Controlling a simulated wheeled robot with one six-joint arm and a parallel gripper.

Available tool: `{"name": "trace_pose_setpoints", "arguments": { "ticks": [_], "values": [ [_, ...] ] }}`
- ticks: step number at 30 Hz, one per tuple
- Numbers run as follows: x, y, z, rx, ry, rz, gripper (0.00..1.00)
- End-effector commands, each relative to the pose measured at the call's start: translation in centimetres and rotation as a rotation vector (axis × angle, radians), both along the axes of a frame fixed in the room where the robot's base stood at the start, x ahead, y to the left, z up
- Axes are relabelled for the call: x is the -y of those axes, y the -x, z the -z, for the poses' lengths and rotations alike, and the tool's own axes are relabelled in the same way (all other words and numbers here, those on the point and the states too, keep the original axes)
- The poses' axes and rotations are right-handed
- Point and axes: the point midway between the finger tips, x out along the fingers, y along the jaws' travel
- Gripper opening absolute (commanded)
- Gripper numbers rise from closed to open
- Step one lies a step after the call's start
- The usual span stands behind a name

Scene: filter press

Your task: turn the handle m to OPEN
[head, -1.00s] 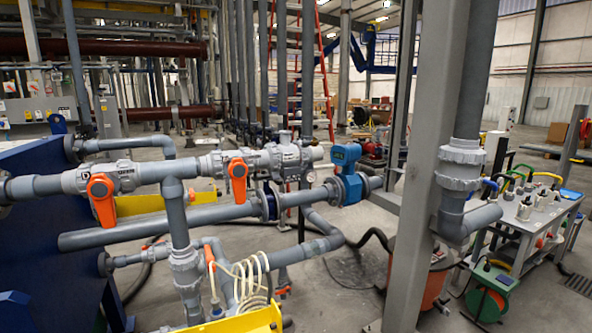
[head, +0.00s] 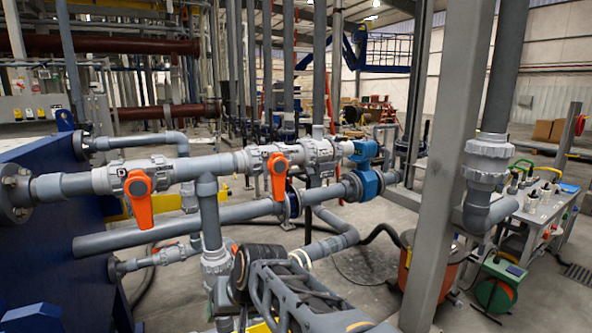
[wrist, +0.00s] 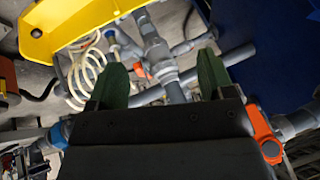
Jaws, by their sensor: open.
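Two orange valve handles hang from the upper grey pipe in the head view. The left handle (head: 138,198) slants slightly and the right handle (head: 278,175) points nearly straight down. I cannot read any label m on either. One orange handle (wrist: 265,137) shows at the lower right of the wrist view, outside my fingers. A small orange part (wrist: 140,70) shows on the lower pipework between my fingers, apart from them. My gripper (wrist: 163,82) is open and empty, with green fingers wide apart. In the head view my arm rises at the bottom centre; my fingertips are not visible there.
A yellow bracket (wrist: 75,22) and a white coiled hose (wrist: 88,72) lie close to my gripper. A blue flow meter (head: 366,172) sits on the pipe behind. A grey column (head: 450,180) stands on the right. A blue panel (head: 55,235) bounds the left.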

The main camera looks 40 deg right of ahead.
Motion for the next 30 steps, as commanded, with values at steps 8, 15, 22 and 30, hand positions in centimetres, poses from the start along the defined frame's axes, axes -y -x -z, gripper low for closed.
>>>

**What you have to do:**
Take the line containing "[wrist, +0.00s]" and every line after it up to the end of the data, and write them out exactly, without the pictures.

**Complete answer:**
[wrist, +0.00s] 
Jaws, by their sensor: open.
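Two orange valve handles hang from the upper grey pipe in the head view. The left handle (head: 138,198) slants slightly and the right handle (head: 278,175) points nearly straight down. I cannot read any label m on either. One orange handle (wrist: 265,137) shows at the lower right of the wrist view, outside my fingers. A small orange part (wrist: 140,70) shows on the lower pipework between my fingers, apart from them. My gripper (wrist: 163,82) is open and empty, with green fingers wide apart. In the head view my arm rises at the bottom centre; my fingertips are not visible there.
A yellow bracket (wrist: 75,22) and a white coiled hose (wrist: 88,72) lie close to my gripper. A blue flow meter (head: 366,172) sits on the pipe behind. A grey column (head: 450,180) stands on the right. A blue panel (head: 55,235) bounds the left.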

The main camera looks 40 deg right of ahead.
Motion for the next 30 steps, as commanded, with values at steps 8, 15, 22 and 30, hand positions in centimetres, poses from the start along the defined frame's axes, axes -y -x -z, gripper low for closed.
>>>

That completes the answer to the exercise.